This repository acts as a tutorial for using data versioning and storage with dvc and GitHub repositories.
- Install dvc locally. There are multiple ways to install dvc:
- Install with Homebrew (Recommended for MacOS): run the following code in the command line:
brew install dvc
- Install with pip: run the following code in the command line:
pip install "dvc[s3/gdrive/azure/gs/etc.]"
- Install with Conda: run the following two lines of code in the command line:
conda install -c conda-forge mamba; mamba install -c conda-forge dvc-s3/gdrive/azure/gs/etc.
- Create the project git repository and clone it locally
- In the command line, change directory (
cd
) to the git repository and run the following command:dvc init
- Run the following command:
git commit -m "Initialize DVC"
- Add the data to a folder named "data" in the locally cloned repository
- To track the data directory, run the following command:
dvc add data
The information of the added file or directory will be stored in a .dvc file named data.dvc . This is a small text file that stores information on how to access the original data but not the original data itself. - Make sure to add data to .gitignore beforehand to avoid committing the data. Add the line "data/" to the .gitignore file in the repository.
- Now simply commit the dvc file as you would with source code using the following two commands:
git add data.dvc
,git commit -m "add data"
Now, let's store the data remotely. For the purposes of this tutorial, we will set up the remote data storage with Google Drive.

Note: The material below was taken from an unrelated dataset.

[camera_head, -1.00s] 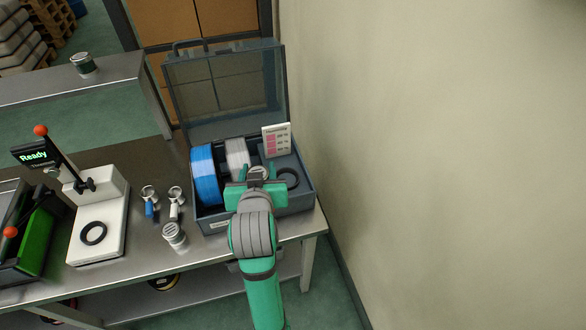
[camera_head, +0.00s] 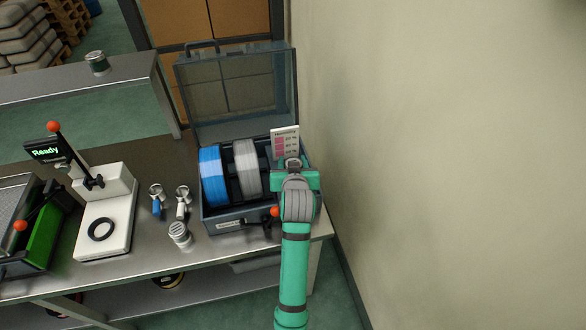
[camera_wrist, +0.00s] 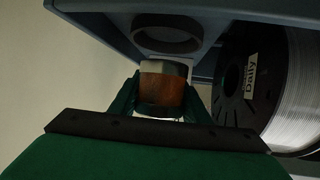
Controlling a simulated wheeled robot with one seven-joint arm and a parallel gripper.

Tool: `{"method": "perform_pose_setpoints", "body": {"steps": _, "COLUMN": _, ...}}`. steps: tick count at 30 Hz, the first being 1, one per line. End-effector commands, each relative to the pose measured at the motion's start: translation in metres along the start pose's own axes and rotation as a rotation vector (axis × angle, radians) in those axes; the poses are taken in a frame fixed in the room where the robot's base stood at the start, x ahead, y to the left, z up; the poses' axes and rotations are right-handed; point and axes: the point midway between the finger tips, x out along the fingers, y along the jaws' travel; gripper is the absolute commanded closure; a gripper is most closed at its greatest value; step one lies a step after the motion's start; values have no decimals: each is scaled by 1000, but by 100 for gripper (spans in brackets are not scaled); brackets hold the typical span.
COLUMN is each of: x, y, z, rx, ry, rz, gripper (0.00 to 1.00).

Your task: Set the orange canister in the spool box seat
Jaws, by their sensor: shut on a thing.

- Create a folder on Google Drive where the data will be stored. Copy the unique URL code to this folder. The URL will look something like
https://drive.google.com/drive/folders/1ynNBbT-4J0ida0eKYQqZZbC93juUUbVH
. Copy only the code at the end of the URL. - Simply add that link to DVC to store the location of the remote storage. Run the following code in the command line:
dvc remote add -d remote gdrive://1ynNBbT-4J0ida0eKYQqZZbC93juUUbVH
- Now simply commit the config file:
git commit .dvc/config -m "Configure remote storage"

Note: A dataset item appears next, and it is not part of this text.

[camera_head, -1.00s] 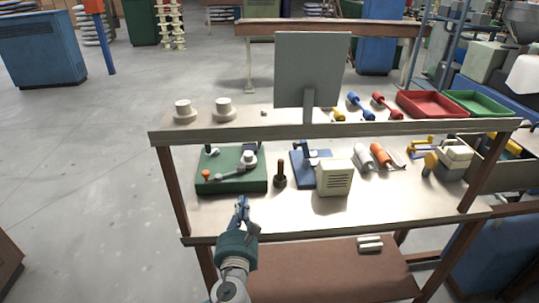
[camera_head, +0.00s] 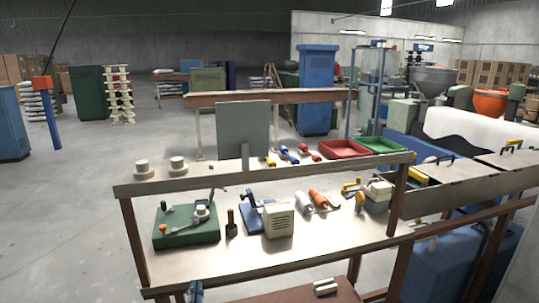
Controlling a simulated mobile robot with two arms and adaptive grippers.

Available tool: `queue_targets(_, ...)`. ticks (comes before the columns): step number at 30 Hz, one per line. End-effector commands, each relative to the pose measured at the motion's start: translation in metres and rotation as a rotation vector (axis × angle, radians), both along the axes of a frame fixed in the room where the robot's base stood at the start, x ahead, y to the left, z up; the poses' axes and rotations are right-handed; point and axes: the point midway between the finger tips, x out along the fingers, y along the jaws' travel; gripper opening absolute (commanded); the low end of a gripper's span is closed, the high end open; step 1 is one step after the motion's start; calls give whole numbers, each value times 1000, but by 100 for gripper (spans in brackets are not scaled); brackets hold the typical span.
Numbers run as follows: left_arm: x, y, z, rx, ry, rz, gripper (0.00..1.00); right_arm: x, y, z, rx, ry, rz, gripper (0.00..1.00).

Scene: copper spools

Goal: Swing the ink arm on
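A green-based device (camera_head: 188,235) stands on the left of the bench's main top. A grey arm with an orange knob (camera_head: 163,228) lies low across its front, leading toward a pale round part (camera_head: 201,212). A thin dark lever (camera_head: 213,193) shows above that part. Which of these is the ink arm I cannot tell for sure. The tip of my left gripper (camera_head: 195,291) shows at the bottom edge, by the bench's front edge, below and apart from the green device. Its fingers are too small and cut off to judge. My right gripper is out of view.
A dark upright tool (camera_head: 231,223) stands just right of the green device. Beyond it are a blue-based device (camera_head: 252,216), a cream box (camera_head: 278,221) and white and orange rollers (camera_head: 318,199). An upper shelf (camera_head: 260,178) with a grey panel (camera_head: 243,130) overhangs the back.

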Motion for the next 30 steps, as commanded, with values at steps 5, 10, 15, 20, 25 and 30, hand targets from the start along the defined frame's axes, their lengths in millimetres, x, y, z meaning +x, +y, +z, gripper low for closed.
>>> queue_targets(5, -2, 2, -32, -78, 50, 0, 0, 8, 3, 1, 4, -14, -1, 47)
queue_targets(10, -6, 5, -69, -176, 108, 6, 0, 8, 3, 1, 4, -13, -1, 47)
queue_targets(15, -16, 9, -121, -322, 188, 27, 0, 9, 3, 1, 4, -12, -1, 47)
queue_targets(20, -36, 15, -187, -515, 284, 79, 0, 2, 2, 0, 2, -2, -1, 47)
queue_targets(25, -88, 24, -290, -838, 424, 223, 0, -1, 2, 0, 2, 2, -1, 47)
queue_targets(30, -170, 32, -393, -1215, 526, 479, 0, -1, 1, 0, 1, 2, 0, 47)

- Now push the file to github:
dvc push
- That’s it! Now all of the data is pushed to Google Drive. Now push the changes to the remote repository:
git push origin <branch>
- To retrieve the data, simply type
dvc pull
- To make changes, use the following commands:
dvc add data
git add data.dvc
git commit data.dvc -m 'Data updates'
dvc push
git push origin <branch>
To pull data in if cloning a repository with dvc already set up, follow the steps below:
- In command line, change directory to the repository, then run the following command
dvc pull
- You will be asked to copy a link. This will take you to an authentication page. Log in with the Google account associated with the data directory you have access to and give all permissions.
- Paste the verification code provided after authentication into the command line
- You now have the data downloaded locally in the
data
folder.